Parfois, je lis une lettre, par exemple du ministère du Revenu, dans laquelle on attire mon attention sur une règle spéciale concernant une exception dans l'application du sous-paragraphe d'une loi, et je pense alors brièvement, lorsque j'ai réussi à réprimer un instant l'agacement spontané que m'inspirent les excès de la folie débordante de cet État en matière de réglementation, dans un accès de lucidité soudaine, qu’il y a longtemps que j'ai compris comment cette prolifération a pu se produire.

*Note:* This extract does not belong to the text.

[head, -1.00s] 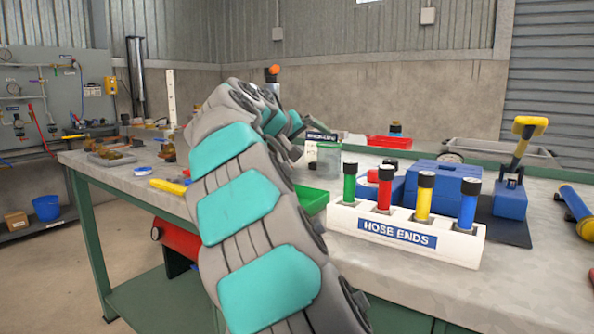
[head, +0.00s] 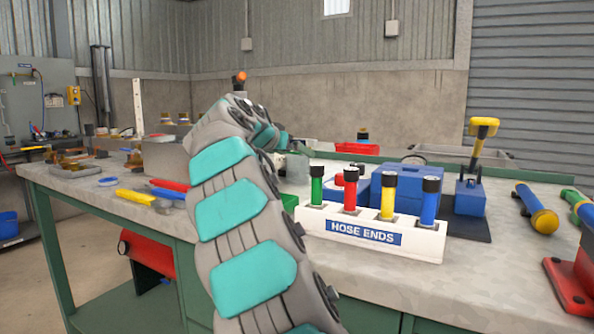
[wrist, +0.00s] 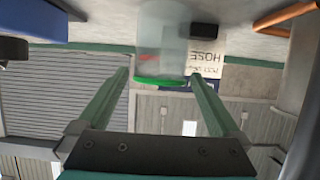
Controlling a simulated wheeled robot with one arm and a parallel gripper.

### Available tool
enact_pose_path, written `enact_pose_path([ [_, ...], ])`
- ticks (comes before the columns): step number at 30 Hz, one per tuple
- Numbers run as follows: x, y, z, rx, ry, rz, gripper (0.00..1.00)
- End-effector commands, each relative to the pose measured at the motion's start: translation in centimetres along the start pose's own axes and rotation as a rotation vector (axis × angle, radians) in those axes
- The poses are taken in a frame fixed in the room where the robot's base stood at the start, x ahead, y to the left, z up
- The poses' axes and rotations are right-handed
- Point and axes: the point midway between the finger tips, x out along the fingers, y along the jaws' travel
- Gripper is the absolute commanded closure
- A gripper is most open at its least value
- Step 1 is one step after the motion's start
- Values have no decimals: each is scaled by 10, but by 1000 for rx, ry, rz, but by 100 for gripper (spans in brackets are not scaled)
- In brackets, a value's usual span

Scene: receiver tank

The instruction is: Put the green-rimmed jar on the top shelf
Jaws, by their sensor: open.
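The green-rimmed jar shows upside down in the wrist view: a clear body (wrist: 160,42) with a green rim (wrist: 160,81). My gripper (wrist: 159,76) is open, its two green fingers pointing toward the jar. The jar lies between the fingertips in that picture, with a gap on each side; its depth relative to the tips is hard to tell. I cannot make out a top shelf.
A white hose-ends rack (head: 370,232) stands on the bench (head: 480,275), right of my arm. Behind it are a blue toolbox (head: 402,178) and a yellow-handled tool (head: 478,150). A yellow-and-blue torch (head: 537,207) lies at right.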

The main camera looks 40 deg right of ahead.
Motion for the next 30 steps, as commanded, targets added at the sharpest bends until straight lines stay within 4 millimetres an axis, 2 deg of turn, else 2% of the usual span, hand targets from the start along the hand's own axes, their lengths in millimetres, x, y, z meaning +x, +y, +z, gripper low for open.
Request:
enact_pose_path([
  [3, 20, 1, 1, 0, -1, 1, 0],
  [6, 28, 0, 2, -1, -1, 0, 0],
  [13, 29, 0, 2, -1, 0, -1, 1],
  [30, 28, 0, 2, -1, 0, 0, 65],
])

Nous serions capables de réintroduire la bureaucratie à tout moment
J'ai bien compris que ce n'est pas la faute du système. C’est nous, donc moi aussi, et même ma famille qui réintroduirions à tout moment la bureaucratie si elle venait à disparaître. J'ai bien compris, il y a des années déjà, que je ne devrais pas considérer la personne qui m'a écrit cette lettre comme l'auteur d'un sinistre système , mais comme un frère, une sœur en esprit, comme quelqu'un de mon espèce. Je le sais très bien, vraiment. Mais jamais encore, je l'avoue, je n'ai réussi à voir les choses ainsi quand elles deviennent sérieuses. Et je l'oublierai dès que j’aurai tapé la dernière ligne de ce texte, c'est certain.C'est une règle simple et évidente.